BlackRock’s emerging markets ESG fund – based on JP Morgan’s ESG index – got clobbered after the Ukraine invasion because it was over-exposed to Russia. Why? Because JP Morgan excluded roughly 20% of the world’s countries for failing to meet minimum ESG scores – including India. When a democratic society is excluded in favor of a dangerous kleptocracy, something is decidedly wrong with ESG thinking.
Properly managed, ESG can play a very useful role in encouraging good behavior by companies. Instead, it’s become a kind of game in which companies make modest adjustments to their activities that vault them into the top ESG rankings and many ESG investors then blindly buy them.
Among the companies ESG investors mostly won’t own are so-called “defense stocks,” typically defined to mean a company that derives more than 5% of its revenue from defense activities. This was another aspect of the Cloud Cuckoo Land of ESG investing. Did it occur to these investors that national defense is what keeps democracies alive, that it is only a strong military that allows ESG investors to indulge their ethical preferences rather than being told what to do by some tyrant named Putin or Xi or Kim?
Amusingly, post-Ukraine, some ESG funds are slapping themselves upside the head and saying, “What in the world were we thinking?” Consider Skandinaviska Enskilda Banken AB in Sweden, which only a year earlier had proudly announced it would not own defense stocks. Now that Russian armies are much closer to the Swedish border, the bank abjectly admitted it was reversing its position.
If there is a sense in which people who wouldn’t soil their hands with defense or energy stocks turned out to be little more than Putin’s handmaidens, how should ESG evolve to be more of a grown-up player?
First, parachute down from Cloud Cuckoo Land. Just because some investors want to make the world a better place, not just make money, that doesn’t mean they have to be airheads. No one – not just ESG investors – is happy with a world where strong militaries are essential to national survival. But that’s the world we live in, and that’s the world ESG investors live in. Don’t shill for the sociopaths.
Second, recognize that, whether we like it or not, fossil fuels are utterly essential not just to keep people warm and factories humming, but to keep free nations free. Certainly we want to move toward a world where the human impact on climate change is much more modest. But if we move too quickly we cause “greenflation,” a too-rapid rise in the cost of energy. That rise directly harms billions of poorer people around the globe and it also undercuts political support for green policies.
Third, understand that just because we fervently believe in certain environmental, social, governance and cultural issues, that doesn’t mean everyone else does, or that people who disagree with us are idiots or criminals.
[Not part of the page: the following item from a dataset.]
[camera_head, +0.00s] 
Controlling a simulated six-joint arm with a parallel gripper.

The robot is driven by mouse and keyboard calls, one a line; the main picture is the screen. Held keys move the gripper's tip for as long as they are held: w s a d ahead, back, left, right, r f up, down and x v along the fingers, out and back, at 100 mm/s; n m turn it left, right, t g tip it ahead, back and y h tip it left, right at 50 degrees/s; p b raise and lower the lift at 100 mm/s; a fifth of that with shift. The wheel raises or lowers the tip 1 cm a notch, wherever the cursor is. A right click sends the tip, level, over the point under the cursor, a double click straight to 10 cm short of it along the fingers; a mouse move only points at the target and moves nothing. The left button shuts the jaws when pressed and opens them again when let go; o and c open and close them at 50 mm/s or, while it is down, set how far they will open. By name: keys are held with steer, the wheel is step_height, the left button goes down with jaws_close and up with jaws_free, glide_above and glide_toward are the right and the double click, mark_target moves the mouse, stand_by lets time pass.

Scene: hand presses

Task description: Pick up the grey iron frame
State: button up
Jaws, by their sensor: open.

Try a little humility for a change.
Fourth, leave virtue-signaling to Hollywood nitwits. No one is impressed that you won’t own an oil stock.
Fifth, do your own homework. If ESG is so important, that means it’s too important to leave to the likes of ESG-rankers like Sustainalytics, MSCI, or Yahoo! Finance.
Sixth, now and then, think like an investor. Don’t follow the ESG herd all the time; don’t imagine that green stocks can grow to the sky; recognize that companies are gaming you; notice that as more and more capital flows into ESG funds the value of green stocks is being artificially inflated, harming your future returns.
Finally, recognize that the ESG Industrial Complex is harmful to your money and your ethics. Like everyone else in the financial industry, too many ESG-industry players are only interested in moving money from your pocket to theirs.
ESG is in fact a wonderful addition to the investment world and, properly handled, it could quite possibly make the world a better place. But the many problems with ESG, and with certain kinds of ESG investors, dramatically undercut its potential.